Do this:
Transcribe the lines from the one containing "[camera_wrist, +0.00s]" to the last line, inclusive, word for word. Include no pictures.

## BEGIN

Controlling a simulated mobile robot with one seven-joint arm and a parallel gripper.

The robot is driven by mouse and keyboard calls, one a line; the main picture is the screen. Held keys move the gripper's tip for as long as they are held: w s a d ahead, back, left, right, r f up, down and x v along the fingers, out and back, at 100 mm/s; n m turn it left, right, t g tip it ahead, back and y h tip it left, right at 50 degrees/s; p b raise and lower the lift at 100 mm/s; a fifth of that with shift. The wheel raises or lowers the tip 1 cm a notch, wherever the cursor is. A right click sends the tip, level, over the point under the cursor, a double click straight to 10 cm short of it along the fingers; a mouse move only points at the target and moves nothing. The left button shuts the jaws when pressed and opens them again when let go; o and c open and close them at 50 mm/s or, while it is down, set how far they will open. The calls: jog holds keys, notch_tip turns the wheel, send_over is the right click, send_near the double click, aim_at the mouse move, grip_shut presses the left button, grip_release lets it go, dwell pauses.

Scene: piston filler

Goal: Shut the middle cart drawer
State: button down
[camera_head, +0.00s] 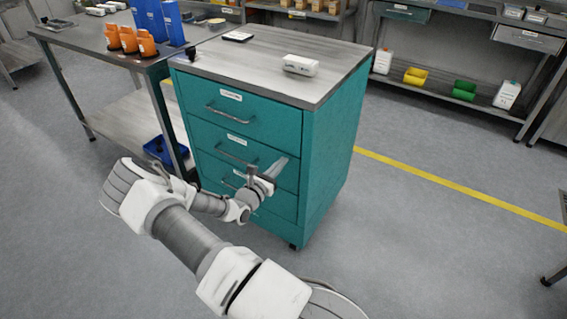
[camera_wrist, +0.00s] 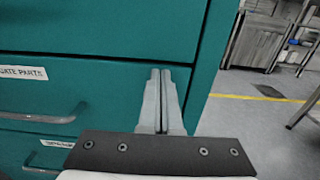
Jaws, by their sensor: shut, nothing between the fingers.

## END

Response to the exercise:
[camera_wrist, +0.00s] 
Jaws, by their sensor: shut, nothing between the fingers.

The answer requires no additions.